Gather every line in the records below that contains the word "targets".

[Robot episode data]
..........

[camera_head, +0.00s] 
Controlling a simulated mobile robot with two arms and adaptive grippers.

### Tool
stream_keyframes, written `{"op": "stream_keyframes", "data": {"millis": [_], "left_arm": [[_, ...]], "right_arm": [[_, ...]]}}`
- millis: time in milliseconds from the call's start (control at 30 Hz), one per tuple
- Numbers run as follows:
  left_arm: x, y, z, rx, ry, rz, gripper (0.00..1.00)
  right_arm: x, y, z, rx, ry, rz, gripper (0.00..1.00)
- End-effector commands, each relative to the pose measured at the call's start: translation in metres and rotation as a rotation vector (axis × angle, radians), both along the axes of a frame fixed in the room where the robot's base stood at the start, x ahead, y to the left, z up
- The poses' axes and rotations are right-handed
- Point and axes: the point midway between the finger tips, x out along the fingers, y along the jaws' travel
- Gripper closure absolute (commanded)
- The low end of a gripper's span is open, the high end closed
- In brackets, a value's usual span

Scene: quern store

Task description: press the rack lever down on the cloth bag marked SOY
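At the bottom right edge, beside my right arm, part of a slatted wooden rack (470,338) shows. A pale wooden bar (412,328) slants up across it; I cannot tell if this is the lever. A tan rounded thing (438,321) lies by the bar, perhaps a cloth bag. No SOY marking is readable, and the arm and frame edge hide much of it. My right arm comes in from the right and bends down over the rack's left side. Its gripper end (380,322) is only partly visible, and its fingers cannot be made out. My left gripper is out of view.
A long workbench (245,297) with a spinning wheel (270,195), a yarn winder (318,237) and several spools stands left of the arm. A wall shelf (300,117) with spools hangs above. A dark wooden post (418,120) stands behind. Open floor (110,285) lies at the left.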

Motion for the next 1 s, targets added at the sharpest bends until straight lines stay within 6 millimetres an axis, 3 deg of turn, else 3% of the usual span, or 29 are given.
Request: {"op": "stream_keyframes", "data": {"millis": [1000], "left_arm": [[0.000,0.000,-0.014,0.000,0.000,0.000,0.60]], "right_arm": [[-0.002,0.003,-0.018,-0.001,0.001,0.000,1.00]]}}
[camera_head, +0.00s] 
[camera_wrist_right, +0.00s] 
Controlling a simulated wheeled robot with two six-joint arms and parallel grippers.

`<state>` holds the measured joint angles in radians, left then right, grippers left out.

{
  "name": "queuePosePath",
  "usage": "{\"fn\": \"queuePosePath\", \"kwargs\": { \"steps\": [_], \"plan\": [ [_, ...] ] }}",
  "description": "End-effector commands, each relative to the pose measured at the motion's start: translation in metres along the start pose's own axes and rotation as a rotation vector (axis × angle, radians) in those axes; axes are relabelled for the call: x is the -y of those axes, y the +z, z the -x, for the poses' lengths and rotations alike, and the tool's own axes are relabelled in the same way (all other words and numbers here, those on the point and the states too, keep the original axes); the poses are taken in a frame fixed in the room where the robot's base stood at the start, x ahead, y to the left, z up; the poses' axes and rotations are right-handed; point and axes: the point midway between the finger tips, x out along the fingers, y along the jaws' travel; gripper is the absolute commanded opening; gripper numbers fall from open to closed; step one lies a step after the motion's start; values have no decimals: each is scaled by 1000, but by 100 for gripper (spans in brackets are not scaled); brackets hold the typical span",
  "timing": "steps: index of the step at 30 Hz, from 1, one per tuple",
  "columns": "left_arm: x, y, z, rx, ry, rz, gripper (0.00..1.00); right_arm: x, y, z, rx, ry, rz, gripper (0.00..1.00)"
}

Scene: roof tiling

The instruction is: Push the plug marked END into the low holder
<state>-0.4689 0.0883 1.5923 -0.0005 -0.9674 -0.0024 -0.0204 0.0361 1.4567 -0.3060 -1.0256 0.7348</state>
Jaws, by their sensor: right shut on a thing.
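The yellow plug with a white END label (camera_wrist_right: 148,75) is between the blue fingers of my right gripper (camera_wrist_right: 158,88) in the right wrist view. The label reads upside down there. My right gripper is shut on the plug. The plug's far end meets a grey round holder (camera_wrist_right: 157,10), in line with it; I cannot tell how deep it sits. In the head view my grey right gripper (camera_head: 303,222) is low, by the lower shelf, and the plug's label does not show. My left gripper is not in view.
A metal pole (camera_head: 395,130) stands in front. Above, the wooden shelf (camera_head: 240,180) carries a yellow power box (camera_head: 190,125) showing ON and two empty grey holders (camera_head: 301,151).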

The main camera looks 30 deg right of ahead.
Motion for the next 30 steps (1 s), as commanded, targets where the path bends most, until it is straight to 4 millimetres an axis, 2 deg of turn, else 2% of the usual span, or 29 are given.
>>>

..........

* _Output for this exercise_:
Motion for the next 1 s, targets added at the sharpest bends until straight lines stay within 6 millimetres an axis, 3 deg of turn, else 3% of the usual span, or 29 are given.
Motion for the next 30 steps (1 s), as commanded, targets where the path bends most, until it is straight to 4 millimetres an axis, 2 deg of turn, else 2% of the usual span, or 29 are given.

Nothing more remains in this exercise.